PROBLEM TO SOLVE:
From the listing that follows, reproduce only the lines from the one holding "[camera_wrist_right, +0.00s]" through the one holding "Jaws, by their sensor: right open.", both included, with no pictures.

Robot motion calls:
■ ■ ■ ■
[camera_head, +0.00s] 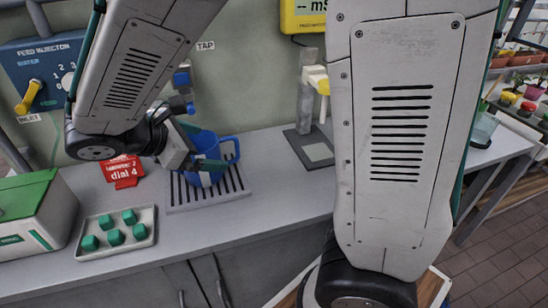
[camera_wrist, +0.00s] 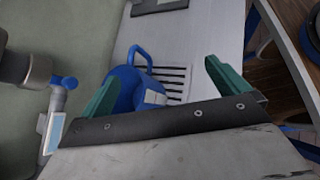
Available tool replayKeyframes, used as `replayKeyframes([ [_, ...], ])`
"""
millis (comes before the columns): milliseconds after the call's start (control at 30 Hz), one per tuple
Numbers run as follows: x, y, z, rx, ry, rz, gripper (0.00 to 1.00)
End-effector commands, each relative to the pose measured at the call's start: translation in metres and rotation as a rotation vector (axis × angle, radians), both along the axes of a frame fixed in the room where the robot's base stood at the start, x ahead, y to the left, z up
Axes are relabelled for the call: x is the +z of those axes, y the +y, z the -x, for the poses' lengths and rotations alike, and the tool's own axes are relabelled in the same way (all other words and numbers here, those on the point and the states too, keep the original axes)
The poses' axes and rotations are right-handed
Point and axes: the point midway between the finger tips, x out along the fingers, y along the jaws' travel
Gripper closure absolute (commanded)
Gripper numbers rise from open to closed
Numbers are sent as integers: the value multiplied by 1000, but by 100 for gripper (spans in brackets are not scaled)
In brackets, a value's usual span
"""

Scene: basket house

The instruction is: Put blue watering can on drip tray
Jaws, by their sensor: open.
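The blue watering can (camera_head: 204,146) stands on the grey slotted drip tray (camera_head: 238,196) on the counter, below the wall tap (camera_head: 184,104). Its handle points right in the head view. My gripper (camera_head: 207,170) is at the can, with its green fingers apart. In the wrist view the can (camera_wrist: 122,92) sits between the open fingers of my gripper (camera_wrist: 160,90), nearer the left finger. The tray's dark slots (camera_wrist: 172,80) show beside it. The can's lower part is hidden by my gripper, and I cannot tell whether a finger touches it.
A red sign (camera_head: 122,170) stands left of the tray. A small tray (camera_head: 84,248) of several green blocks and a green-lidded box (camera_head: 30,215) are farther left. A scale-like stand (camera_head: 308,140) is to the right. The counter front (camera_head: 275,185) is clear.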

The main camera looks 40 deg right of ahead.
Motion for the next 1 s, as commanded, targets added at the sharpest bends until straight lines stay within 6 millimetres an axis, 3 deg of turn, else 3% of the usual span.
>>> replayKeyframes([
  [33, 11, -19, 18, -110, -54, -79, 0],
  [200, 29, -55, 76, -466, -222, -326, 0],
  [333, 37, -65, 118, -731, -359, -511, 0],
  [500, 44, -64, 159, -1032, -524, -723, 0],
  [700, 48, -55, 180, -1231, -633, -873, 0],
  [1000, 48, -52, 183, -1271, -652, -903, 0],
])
■ ■ ■ ■
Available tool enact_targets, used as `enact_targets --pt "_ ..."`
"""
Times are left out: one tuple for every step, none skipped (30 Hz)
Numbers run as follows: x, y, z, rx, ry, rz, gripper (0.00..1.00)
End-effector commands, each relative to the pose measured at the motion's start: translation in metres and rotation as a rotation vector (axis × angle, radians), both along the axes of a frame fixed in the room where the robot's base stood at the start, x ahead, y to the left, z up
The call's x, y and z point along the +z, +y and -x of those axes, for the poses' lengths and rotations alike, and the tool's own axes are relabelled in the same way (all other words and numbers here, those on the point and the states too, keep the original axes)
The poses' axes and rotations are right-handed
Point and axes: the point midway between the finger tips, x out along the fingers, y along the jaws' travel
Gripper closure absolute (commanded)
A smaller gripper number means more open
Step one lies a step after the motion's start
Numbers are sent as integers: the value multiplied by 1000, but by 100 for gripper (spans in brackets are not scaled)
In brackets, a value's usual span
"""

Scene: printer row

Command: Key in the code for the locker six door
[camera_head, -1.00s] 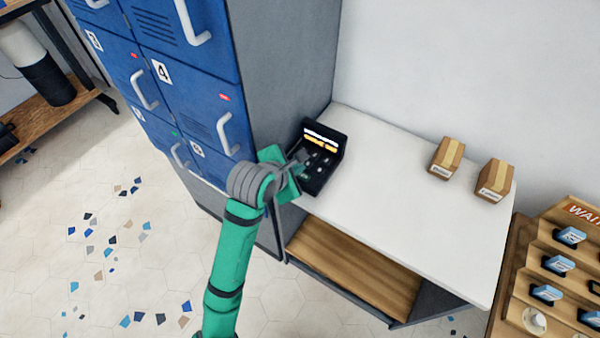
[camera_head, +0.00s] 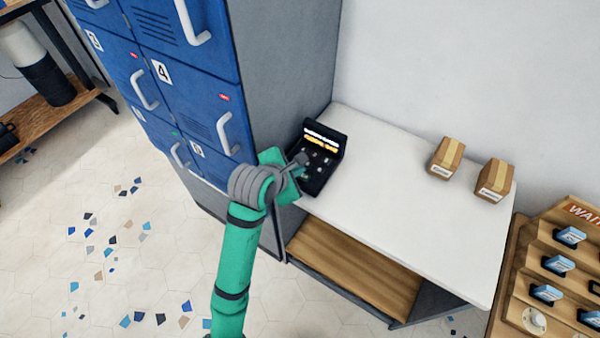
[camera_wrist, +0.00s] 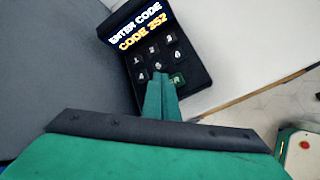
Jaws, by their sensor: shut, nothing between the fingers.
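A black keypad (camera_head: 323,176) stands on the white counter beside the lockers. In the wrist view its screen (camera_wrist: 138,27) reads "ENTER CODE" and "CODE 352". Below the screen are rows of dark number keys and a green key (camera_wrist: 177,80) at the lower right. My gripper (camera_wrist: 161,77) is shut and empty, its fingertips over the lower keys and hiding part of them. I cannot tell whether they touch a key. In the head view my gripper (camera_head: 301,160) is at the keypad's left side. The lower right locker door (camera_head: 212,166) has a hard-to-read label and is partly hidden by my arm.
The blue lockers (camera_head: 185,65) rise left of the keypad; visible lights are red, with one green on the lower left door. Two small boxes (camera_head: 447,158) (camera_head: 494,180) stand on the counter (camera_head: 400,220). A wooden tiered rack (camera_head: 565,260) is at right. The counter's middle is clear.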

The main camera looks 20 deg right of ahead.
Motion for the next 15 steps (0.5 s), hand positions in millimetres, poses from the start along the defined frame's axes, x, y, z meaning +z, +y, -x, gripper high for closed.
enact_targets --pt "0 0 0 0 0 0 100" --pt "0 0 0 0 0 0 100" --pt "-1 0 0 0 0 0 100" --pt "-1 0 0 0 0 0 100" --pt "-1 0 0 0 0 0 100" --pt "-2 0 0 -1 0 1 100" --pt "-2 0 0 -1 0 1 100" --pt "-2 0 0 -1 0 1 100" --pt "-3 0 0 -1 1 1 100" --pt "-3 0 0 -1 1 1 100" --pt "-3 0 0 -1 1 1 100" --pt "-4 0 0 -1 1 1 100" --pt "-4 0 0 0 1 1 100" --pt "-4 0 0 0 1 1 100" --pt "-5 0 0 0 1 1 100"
■ ■ ■ ■
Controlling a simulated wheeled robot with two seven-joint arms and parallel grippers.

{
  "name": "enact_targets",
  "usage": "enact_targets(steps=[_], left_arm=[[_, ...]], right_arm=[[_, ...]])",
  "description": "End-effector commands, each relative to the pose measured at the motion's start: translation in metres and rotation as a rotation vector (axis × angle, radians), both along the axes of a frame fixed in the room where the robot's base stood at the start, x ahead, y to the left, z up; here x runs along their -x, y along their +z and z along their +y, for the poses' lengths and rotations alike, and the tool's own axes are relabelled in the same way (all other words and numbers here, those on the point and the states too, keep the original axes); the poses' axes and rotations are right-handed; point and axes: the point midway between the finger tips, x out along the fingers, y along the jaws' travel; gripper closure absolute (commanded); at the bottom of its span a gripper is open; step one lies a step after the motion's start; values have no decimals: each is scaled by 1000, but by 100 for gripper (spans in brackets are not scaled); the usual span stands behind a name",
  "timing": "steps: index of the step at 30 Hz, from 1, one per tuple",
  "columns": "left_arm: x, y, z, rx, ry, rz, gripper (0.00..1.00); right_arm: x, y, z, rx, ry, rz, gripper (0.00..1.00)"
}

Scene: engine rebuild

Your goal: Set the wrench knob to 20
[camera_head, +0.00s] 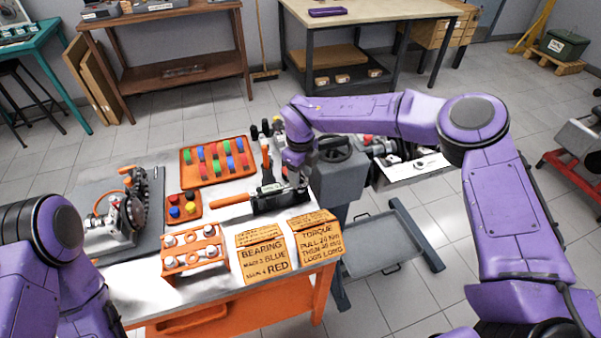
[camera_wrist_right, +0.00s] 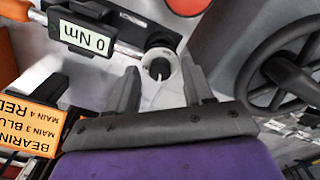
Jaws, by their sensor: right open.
■ ■ ■ ■
ANSWER IN FULL:
[camera_wrist_right, +0.00s] 
Jaws, by their sensor: right open.

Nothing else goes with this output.